KPMG overlooked serious risks at three regional banks that collapsed in 2023, a U.S. Senate report has found, raising questions about the quality of oversight by one of the world’s largest audit firms.
According to Senate Democrats on the Homeland Security and Governmental Affairs Permanent Subcommittee on Investigations, the firm was aware of longstanding problems at Silicon Valley Bank, Signature Bank, and First Republic Bank but still issued clean audit opinions ahead of their failures. The banks were unprepared for rising interest rates, which eroded the value of their securities and loans, triggering depositor withdrawals.
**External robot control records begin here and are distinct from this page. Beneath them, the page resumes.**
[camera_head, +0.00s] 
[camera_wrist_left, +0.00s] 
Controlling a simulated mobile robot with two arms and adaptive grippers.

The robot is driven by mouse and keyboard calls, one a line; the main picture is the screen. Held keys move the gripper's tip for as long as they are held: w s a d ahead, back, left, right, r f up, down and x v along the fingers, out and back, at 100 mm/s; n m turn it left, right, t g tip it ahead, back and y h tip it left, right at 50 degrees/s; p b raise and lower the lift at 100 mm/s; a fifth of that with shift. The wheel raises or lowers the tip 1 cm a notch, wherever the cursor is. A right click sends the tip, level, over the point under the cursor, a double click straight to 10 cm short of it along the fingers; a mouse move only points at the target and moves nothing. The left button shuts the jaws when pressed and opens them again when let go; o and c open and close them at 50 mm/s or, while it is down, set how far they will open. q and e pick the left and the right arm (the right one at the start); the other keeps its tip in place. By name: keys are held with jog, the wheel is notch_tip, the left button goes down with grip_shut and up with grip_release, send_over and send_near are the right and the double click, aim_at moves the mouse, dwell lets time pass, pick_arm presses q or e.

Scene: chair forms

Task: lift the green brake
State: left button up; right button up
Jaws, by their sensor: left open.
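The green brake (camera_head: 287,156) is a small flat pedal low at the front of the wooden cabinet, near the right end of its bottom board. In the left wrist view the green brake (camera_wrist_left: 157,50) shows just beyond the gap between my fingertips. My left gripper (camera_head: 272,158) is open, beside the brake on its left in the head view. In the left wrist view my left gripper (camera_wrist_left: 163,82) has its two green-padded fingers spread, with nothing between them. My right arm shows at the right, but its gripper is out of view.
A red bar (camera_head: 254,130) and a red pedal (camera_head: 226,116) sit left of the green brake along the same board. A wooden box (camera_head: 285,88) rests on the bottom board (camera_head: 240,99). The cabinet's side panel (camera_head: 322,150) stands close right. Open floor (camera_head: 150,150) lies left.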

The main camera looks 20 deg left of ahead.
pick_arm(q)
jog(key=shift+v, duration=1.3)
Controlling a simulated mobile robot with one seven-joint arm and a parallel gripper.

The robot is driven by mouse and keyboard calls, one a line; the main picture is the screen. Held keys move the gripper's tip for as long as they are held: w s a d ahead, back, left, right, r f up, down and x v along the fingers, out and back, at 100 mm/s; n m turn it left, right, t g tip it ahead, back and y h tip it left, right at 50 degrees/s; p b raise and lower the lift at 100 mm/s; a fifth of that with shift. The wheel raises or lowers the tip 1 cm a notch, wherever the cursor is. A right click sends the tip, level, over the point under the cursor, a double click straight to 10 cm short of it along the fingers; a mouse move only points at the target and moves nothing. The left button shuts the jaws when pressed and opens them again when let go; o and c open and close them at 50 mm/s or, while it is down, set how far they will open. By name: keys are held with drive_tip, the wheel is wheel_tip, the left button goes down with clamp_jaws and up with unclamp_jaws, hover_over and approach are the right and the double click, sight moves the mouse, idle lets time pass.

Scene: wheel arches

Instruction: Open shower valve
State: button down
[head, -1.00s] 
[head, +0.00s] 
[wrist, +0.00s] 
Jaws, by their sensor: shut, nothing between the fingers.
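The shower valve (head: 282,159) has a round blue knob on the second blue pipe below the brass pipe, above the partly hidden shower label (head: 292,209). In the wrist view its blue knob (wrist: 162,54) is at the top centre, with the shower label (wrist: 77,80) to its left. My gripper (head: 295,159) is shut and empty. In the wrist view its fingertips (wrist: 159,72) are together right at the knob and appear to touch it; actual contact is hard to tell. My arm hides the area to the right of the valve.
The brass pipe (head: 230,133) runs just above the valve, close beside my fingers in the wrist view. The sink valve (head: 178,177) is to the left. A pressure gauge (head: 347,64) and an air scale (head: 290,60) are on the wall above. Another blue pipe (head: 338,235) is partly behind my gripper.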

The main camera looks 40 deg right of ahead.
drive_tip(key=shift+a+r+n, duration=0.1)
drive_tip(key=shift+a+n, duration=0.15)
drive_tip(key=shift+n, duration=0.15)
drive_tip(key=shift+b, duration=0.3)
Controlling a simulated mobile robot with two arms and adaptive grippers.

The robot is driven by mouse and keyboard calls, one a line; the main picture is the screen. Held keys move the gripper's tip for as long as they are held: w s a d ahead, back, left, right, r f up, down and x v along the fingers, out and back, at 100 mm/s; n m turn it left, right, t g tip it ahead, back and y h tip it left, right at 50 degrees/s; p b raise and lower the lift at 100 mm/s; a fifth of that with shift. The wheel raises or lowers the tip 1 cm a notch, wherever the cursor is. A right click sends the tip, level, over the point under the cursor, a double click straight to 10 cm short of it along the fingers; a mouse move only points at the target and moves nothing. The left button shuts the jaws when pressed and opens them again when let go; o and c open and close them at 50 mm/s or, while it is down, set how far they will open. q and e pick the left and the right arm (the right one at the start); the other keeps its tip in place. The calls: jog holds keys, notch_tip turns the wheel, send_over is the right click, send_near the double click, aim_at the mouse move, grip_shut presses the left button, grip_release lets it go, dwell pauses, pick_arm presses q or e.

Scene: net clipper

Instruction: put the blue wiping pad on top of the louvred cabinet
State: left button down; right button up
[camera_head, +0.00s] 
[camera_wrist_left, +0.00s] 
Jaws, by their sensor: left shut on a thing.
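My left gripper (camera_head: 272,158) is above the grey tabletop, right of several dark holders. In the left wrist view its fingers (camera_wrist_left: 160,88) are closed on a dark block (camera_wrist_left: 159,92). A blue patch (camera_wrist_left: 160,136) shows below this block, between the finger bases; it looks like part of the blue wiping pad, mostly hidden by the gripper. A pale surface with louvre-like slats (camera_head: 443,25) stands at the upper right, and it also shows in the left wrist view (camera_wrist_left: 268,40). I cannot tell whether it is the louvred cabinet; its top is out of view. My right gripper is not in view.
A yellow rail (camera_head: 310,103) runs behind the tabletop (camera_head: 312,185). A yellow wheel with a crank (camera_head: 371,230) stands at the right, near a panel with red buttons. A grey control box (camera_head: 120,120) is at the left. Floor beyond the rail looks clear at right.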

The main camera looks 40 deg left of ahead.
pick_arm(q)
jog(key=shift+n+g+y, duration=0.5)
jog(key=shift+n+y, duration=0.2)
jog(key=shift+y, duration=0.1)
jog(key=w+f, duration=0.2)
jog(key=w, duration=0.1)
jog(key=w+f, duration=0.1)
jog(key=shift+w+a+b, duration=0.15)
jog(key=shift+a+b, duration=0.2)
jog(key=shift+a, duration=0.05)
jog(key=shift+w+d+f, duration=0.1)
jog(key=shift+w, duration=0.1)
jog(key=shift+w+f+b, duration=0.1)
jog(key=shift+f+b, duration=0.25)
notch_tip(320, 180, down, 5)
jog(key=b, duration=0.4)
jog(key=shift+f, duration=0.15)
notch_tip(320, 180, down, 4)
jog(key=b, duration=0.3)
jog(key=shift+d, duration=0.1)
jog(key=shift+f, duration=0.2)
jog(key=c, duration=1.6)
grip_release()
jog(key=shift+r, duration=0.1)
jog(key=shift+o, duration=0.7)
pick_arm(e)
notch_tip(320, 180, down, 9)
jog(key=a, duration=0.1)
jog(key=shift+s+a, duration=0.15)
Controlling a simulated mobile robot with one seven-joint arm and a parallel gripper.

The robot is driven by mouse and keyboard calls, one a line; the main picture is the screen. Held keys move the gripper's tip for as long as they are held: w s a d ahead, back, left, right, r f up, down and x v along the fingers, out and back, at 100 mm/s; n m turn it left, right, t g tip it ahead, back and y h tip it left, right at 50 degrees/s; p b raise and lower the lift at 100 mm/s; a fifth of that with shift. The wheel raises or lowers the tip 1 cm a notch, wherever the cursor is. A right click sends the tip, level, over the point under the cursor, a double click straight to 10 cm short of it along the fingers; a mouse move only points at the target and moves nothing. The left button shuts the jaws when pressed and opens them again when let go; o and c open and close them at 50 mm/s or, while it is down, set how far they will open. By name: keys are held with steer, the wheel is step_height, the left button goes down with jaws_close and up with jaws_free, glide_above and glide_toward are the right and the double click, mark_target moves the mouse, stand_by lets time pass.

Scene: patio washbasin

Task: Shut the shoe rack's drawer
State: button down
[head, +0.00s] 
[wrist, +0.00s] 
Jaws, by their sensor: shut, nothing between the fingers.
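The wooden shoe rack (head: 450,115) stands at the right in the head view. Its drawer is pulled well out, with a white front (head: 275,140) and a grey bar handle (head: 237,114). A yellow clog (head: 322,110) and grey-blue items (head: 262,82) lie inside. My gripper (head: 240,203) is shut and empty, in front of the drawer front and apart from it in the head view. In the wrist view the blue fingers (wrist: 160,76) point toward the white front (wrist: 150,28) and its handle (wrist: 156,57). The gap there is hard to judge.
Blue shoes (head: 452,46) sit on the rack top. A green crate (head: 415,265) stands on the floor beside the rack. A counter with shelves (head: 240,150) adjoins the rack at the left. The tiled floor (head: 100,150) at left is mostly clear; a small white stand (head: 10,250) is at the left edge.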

The report accused KPMG of “willful blindness” and called for reforms in the auditing industry. “Significant reforms to the auditing industry are needed to promote transparency and better protect consumers,” said Sen. Richard Blumenthal (D., Conn.), the panel’s ranking member.
KPMG rejected the findings, saying the report reflects a “misguided and erroneous opinion” and leaves out critical context. The firm said it stands by its audit work and has previously told lawmakers that auditors are not responsible for assessing risky business strategies.
The subcommittee highlighted instances where KPMG allegedly ignored red flags, including:
- Silicon Valley Bank: no warning about the bank’s survival just two weeks before its collapse.
- Signature Bank: dismissal of credible fraud allegations and acceptance of poor record-keeping.
- First Republic Bank: failure to alert the board to concerns over its viability shortly before its failure.
The report stopped short of saying KPMG violated audit standards and noted that regulators have not suggested the firm contributed directly to the banks’ downfall, The Wall Street Journal said. The Public Company Accounting Oversight Board (PCAOB) declined to speak on the matter with WSJ reporters.
The three failed lenders each held between $100 billion and $200 billion in assets, the newspaper said.